Goethe - Kunstwerk des Lebens: Biografie (German Edition)
Humboldt, der darüber an seine Frau schrieb: »So fing ich an zu lesen, und ich kann mit Wahrheit sagen, daß ich nicht bloß von dieser Dichtung entzückt, sondern so erstaunt war, daß ich es kaum beschreiben kann. Es erreicht nicht bloß dies Gedicht das Schönste, was er je gemacht hat, sondern übertrifft es vielleicht«.
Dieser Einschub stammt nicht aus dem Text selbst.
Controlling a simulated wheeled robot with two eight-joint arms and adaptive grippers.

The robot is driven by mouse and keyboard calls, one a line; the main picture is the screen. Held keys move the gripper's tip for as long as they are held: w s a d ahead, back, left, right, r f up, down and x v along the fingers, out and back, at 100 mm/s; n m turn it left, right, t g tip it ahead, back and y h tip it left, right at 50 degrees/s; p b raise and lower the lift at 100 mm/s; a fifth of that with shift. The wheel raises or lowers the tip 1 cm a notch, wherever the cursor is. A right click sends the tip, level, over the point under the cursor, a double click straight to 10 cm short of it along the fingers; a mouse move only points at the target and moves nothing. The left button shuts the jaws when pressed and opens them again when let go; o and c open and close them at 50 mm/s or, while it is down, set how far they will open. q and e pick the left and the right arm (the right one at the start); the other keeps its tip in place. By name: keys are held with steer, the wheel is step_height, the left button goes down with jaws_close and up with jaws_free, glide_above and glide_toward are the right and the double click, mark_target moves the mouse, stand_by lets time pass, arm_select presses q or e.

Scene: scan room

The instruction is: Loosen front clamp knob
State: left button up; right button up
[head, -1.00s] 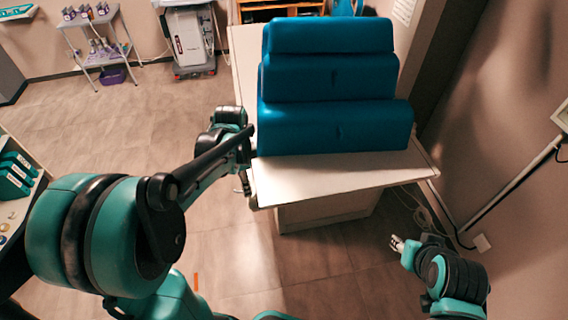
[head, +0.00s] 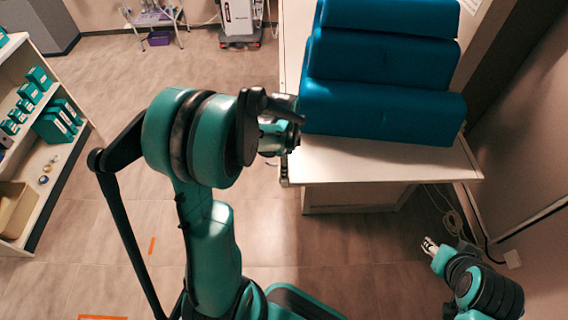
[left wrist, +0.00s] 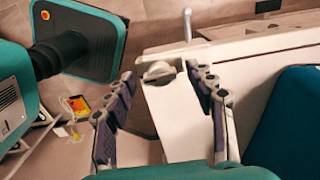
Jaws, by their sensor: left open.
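The grey clamp knob (left wrist: 158,72) shows in the left wrist view at the edge of the pale table (left wrist: 180,125). My left gripper (left wrist: 161,80) is open, with one dark ridged finger to each side of the knob in the picture. The knob appears just beyond the fingertips, and I cannot tell whether they touch it. In the head view my left arm hides most of its gripper beside the table's left edge. My right gripper (head: 428,245) is low at the right, away from the table, too small to read.
A stepped blue cushion (head: 380,110) stands on the table (head: 340,160). A shelf with teal boxes (head: 50,150) is at the left, and a cart (head: 155,18) is at the back. The floor between them is mostly clear.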

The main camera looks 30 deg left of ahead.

Das war im November 1823, als Goethe wieder krank darniederlag. Humboldt sorgte sich und küßte Goethe zum Abschied auf die Stirn in der Befürchtung, ihn nicht mehr wiederzusehen. Goethe war niedergeschlagen. Er hatte nicht nur das unvermeidliche Ende dieser Liebesgeschichte zu verarbeiten, es gab auch häuslichen Ärger. August, der um sein Erbe fürchtete, hatte dem Vater böse Szenen gemacht, und Ottilie erlitt einige Ohnmachtsanfälle, zog sich in ihre Zimmer zurück, ließ sich tagelang nicht mehr sehen und reiste dann ab, ohne Abschied. Es verbreitete sich im Haus eine eisige Atmosphäre, die auch die Besucher spürten. Nur Zelter verstand es, mit seiner unbekümmert polternden Art dagegen anzugehen. Seinen Besuch am Frauenplan, wo er den Freund ganz unversorgt, wie es ihm schien, vorfand, schildert er so: »〈Ich〉 komme nach Weimar, fahre vor. Ich bleibe eine Minute im Wagen, niemand kommt mir entgegen. Ich trete in die Tür. Ein weiblich Gesicht kuckt zur Küche heraus, sieht mich, zieht sich wieder zurück. Stadelmann kommt und hängt das Haupt und zuckt die Schultern. Ich frage, keine Antwort. Ich stehe noch an der Haustür; soll man etwa wieder gehn? Wohnt hier der Tod? Wo ist der Herr? trübe Augen. Wo ist Ottilie? nach Dessau. Wo ist Ulrike? im Bette. 〈...〉 Der Kammerrat kommt: Vater ist – nicht wohl; krank, recht krank. – Er ist tot! – Nein, nicht tot, aber sehr krank. Ich trete näher und Marmorbilder stehn und sehn mich an. So steig ich auf. Die bequemen Stufen scheinen sich zurückzuziehen. Was werd ich finden? Was finde ich? Einen der aussieht als hätte er Liebe, die ganze Liebe mit aller Qual der Jugend im Leibe. Nun wenn es die ist: er soll davon kommen! Nein! er soll sie behalten, er soll glühen wie Austernkalk; aber Schmerzen soll er haben wie mein Herkules auf dem Oeta. Kein Mittel soll helfen; die Pein allein soll Stärkung und Mittel sein. Und so geschah’s. Es war geschehn: Von einem Götterkinde frisch und schön, war das liebende Herz entbunden. Es war schwer hergegangen, doch die göttliche Frucht war da und lebt und wird leben«. Zelter weiß zu helfen. Er liest Goethe, da nur die schöne Pein gegen die gewöhnliche Pein hilft, die Elegie vor mit seiner wohltuenden Baßstimme, viele Male.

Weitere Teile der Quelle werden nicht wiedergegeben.